You find that if the moon does not appear in the sky at night, the world is so dark that a man cannot walk about even within the city, but as soon as the moon appears in the sky, all rejoice and walk about. So it was in the days of Ahasuerus who decreed that Israel should be destroyed, slain, and made to perish; but Esther came and brought light to Israel, for it says, "The Jews had light and gladness, and joy and honor" (Esther 8:16) Should you inquire why Esther is compared to the moon, the answer is that just as the moon renews itself every thirty days, so did Esther say, "But I have not been called to come in unto the king these thirty days" (Esther 4:11).

-- Midrash, Exodus Rabbah 1 5:6

The rabbis of Exodus Rabbah comment on the commandment in Exodus 12:2 to mark the months:

We may illustrate by the parable of a king unto whom a son was born, whereupon he made a joyful celebration; but the son was taken captive and spent a long time in captivity. On his release, the king fixed an anniversary. So, too, prior to Israel's descent into Egypt, they counted by years; but after they had gone down to Egypt and become enslaved there, God performed miracles for them, and they were redeemed; and then did they begin to count the months, as it says, "This month shall mark for you the beginning of the months" (Exodus 12:2).

-- Midrash, Exodus Rabbah 15:9 (900-1000)
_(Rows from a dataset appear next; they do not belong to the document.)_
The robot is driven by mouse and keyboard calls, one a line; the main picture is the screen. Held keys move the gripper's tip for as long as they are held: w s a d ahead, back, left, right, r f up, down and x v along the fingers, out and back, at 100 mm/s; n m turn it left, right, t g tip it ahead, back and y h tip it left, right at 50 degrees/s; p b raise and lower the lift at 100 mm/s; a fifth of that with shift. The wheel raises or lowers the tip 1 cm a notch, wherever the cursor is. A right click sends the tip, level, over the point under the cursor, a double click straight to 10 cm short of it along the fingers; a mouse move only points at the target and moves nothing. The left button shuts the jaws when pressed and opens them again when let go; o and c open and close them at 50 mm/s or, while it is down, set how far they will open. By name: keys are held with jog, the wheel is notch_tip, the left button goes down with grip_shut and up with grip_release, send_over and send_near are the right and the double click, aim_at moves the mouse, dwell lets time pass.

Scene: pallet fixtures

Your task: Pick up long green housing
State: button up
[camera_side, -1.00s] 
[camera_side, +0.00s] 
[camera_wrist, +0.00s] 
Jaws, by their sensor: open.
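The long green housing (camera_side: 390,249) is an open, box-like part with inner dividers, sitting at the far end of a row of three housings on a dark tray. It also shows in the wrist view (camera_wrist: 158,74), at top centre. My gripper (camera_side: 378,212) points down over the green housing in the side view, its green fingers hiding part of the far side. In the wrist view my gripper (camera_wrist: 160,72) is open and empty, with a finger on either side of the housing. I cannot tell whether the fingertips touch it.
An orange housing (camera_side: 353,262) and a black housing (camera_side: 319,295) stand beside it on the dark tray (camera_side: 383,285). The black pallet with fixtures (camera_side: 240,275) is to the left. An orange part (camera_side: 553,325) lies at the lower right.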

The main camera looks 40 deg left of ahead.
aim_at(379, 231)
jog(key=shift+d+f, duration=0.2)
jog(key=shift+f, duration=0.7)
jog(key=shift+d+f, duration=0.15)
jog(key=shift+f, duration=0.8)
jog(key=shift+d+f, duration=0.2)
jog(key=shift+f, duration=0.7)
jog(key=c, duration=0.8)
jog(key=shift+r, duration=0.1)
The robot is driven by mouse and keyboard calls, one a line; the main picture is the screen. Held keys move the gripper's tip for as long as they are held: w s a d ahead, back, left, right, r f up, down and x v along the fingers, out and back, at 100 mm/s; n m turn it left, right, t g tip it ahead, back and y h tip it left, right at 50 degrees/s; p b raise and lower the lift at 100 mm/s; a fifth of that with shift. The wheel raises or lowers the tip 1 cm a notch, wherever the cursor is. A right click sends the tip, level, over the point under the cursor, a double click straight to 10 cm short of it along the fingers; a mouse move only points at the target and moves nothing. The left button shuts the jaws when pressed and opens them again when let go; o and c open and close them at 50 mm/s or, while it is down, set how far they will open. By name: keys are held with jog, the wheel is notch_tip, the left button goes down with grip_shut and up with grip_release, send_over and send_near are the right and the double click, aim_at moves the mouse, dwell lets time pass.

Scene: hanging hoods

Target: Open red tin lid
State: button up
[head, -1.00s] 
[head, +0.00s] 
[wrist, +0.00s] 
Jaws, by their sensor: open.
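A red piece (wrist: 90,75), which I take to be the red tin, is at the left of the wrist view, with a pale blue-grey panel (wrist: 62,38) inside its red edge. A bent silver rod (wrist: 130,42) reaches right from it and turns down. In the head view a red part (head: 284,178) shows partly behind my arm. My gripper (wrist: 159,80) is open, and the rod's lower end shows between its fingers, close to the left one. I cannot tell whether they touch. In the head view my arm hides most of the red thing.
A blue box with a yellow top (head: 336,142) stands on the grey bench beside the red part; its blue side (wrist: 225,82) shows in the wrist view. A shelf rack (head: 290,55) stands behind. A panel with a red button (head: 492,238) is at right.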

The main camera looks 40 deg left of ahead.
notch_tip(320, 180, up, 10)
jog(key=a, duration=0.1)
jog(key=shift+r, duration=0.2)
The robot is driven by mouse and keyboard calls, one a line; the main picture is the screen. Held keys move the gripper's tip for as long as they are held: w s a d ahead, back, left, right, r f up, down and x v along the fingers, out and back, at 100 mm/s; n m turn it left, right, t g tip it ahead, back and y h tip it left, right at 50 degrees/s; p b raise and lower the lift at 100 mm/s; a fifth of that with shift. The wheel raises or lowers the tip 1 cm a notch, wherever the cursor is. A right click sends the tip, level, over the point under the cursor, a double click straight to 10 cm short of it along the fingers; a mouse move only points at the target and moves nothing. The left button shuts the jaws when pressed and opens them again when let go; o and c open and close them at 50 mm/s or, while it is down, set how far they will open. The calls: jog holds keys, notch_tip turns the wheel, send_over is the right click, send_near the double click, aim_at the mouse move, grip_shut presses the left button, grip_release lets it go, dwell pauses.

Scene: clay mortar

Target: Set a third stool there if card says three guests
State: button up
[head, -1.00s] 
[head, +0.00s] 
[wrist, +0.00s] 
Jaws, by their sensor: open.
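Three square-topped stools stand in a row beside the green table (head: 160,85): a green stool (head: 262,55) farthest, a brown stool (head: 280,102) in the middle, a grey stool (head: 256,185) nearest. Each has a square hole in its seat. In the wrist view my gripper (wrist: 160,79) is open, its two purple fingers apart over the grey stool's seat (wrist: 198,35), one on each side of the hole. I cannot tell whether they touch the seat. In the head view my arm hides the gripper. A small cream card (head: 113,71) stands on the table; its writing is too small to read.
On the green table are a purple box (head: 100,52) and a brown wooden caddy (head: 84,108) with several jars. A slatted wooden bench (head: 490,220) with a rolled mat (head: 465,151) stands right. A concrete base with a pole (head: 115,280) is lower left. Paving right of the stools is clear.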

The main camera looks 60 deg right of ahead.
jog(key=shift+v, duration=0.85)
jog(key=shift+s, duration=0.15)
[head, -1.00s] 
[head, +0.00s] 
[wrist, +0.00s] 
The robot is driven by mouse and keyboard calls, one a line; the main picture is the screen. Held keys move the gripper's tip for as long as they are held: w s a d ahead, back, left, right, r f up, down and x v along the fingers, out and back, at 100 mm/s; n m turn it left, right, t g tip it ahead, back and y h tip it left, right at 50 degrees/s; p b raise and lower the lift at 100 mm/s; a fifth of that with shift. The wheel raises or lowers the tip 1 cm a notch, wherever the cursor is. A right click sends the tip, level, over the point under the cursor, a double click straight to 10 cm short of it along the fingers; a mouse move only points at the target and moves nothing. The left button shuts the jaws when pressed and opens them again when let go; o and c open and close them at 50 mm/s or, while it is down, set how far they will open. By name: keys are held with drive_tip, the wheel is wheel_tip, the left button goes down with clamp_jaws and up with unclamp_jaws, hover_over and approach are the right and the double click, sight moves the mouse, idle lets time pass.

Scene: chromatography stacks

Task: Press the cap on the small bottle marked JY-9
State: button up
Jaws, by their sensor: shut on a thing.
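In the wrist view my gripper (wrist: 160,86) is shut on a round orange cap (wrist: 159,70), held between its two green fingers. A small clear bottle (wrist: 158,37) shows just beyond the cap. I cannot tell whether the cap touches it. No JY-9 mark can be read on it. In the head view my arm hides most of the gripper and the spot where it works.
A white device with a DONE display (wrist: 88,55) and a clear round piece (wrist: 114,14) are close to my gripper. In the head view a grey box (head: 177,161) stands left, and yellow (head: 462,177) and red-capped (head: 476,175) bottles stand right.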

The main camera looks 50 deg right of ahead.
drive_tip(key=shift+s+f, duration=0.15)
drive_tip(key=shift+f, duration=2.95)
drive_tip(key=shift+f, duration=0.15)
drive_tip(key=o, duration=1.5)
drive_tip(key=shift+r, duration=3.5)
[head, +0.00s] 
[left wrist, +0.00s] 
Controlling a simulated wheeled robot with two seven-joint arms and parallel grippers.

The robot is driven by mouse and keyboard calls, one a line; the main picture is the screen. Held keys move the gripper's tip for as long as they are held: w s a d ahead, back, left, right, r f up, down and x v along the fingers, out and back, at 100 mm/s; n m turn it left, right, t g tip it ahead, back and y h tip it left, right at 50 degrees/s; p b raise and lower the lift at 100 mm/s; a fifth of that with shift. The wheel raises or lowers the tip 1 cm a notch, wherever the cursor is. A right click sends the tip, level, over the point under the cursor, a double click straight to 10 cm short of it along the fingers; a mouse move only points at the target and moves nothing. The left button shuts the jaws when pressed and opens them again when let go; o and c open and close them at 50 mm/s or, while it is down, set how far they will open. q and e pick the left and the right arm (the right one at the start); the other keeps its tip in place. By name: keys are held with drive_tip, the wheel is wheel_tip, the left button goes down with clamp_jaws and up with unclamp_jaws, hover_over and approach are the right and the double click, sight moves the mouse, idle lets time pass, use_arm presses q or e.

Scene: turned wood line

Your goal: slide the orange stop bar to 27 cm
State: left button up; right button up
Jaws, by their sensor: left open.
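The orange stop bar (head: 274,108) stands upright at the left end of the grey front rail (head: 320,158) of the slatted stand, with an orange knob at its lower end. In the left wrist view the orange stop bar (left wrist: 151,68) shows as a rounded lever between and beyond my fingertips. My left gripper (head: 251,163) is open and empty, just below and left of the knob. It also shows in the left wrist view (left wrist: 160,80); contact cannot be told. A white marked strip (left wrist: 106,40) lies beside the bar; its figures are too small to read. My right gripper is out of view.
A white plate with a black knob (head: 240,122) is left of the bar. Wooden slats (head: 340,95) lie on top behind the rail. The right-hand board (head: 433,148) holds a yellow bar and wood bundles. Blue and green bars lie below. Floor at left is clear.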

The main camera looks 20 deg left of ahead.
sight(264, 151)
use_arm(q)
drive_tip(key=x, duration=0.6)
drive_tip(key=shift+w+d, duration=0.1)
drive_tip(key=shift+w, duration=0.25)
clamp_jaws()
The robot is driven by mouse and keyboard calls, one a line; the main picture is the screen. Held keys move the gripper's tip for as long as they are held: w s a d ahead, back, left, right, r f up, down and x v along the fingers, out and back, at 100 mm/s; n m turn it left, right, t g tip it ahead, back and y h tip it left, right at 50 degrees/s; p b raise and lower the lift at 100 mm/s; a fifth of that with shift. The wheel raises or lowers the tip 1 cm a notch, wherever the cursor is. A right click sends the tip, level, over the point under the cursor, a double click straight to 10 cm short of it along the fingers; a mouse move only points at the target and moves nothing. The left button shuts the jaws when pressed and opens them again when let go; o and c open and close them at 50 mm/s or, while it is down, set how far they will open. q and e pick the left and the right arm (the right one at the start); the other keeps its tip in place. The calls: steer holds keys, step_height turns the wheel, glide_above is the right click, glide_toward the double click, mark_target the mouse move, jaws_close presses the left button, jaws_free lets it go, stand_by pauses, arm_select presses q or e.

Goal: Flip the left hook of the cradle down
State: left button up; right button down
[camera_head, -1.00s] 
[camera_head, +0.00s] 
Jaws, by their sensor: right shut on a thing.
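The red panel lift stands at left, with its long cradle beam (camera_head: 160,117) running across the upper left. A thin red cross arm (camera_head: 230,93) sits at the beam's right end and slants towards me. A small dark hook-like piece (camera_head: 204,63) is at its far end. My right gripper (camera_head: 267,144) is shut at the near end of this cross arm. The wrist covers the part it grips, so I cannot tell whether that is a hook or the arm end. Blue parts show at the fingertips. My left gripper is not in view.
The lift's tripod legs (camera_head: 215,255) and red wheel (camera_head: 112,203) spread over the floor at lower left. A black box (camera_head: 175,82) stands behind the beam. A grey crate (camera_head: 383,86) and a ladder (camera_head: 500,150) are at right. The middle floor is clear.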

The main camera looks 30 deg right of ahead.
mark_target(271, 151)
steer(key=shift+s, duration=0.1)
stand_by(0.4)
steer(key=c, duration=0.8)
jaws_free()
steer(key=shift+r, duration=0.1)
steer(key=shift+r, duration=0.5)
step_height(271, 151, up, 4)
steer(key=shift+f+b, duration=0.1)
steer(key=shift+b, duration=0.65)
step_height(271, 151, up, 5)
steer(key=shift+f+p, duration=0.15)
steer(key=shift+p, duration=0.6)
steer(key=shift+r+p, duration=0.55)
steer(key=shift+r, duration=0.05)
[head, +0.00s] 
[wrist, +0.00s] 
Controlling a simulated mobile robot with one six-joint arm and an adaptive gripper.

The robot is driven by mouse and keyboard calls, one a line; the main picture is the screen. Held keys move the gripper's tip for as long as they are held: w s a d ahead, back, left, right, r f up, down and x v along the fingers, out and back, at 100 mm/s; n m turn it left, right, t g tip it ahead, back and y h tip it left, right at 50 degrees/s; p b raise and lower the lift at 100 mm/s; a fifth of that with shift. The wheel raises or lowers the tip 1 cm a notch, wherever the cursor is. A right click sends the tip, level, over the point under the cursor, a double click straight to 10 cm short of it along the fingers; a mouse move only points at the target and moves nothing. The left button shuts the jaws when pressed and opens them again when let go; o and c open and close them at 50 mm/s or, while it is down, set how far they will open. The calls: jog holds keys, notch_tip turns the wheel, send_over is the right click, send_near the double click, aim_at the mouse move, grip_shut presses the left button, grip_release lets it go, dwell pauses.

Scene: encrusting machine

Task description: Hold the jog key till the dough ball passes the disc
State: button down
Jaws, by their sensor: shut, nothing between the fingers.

Rashi, a medieval Torah commentator, discusses a passage from the Talmud about the public reading of the Torah on weekdays, holidays, and new moons:

"New months." There is no absolute prohibition against work, yet women do not perform work on those days I learned from my aged teacher, may his memory be for a blessing, that this commandment was given to them [women] because they did not submit their jewelry for the golden calf.